Edward Arnold as Lawyer in "Pay the Two Dollars"
Virginia O'Brien as Virginia O'Brien
Cyd Charisse as Ballerina in “Here’s to the Ladies” and “Beauty”
Keenan Wynn as Caller
Key songs/dance routines
Dance director was Robert Alton, Astaire's second-most-frequent choreographic collaborator after Hermes Pan. All of Astaire's numbers were directed by Vincente Minnelli. The movie's opening featured William Powell as Ziegfeld, who does the prologue.
"Here's to the Girls/"Bring on the Wonderful Men": by Roger Edens and Arthur Freed. Sung by Astaire with a short solo dance by Cyd Charisse, followed by Lucille Ball cracking a whip over eight chorus-girl panthers, and finally Virginia O'Brien spoofs the previous scene by singing "Bring On Those Wonderful Men". Van Johnson, Fred MacMurray and Mischa Auer are cited in the song as men she finds interesting.
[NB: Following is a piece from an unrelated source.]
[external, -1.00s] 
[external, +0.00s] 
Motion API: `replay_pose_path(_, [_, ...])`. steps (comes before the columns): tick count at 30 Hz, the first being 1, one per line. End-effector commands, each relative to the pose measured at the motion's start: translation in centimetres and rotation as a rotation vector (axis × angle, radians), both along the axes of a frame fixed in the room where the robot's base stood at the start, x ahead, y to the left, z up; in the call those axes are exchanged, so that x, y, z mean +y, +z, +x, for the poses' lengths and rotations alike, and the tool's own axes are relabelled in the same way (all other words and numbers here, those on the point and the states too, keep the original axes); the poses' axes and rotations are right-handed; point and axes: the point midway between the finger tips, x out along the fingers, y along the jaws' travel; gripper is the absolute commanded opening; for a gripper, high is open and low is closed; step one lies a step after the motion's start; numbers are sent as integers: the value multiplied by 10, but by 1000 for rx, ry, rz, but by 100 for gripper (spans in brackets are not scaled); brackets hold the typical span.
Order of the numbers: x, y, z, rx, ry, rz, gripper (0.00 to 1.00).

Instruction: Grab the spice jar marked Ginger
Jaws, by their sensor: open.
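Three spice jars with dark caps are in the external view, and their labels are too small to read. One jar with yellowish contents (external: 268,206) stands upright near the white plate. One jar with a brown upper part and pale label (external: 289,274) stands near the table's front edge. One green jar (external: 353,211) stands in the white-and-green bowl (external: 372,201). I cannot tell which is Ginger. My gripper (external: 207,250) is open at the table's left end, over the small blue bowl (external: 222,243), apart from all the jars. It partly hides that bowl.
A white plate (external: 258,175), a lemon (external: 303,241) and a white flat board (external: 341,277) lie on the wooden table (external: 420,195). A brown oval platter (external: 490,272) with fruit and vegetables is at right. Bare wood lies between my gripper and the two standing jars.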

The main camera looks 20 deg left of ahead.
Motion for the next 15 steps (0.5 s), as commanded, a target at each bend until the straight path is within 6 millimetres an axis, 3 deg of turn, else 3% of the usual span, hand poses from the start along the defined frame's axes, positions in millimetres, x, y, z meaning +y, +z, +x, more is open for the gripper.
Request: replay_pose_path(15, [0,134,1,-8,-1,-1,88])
"This Heart of Mine": classic standard by Harry Warren and Arthur Freed and written specially for Astaire who sings it to Bremer and then leads her in an extravagantly romantic dance of seduction and power-play. The choreography integrates rotating floors, concealed treadmills and swirling dance motifs.
"Love": another standard, this time by Hugh Martin and Ralph Blane, sung by Lena Horne.
"Limehouse Blues": conceived as a "dramatic pantomime" with Astaire as a proud but poverty-stricken Chinese labourer whose infatuation with the unattainable Bremer leads to tragedy. The story serves as bookends for a dream ballet inspired by Chinese dance motifs in a vast and extravagant setting, as both Astaire and Bremer perform in yellowface.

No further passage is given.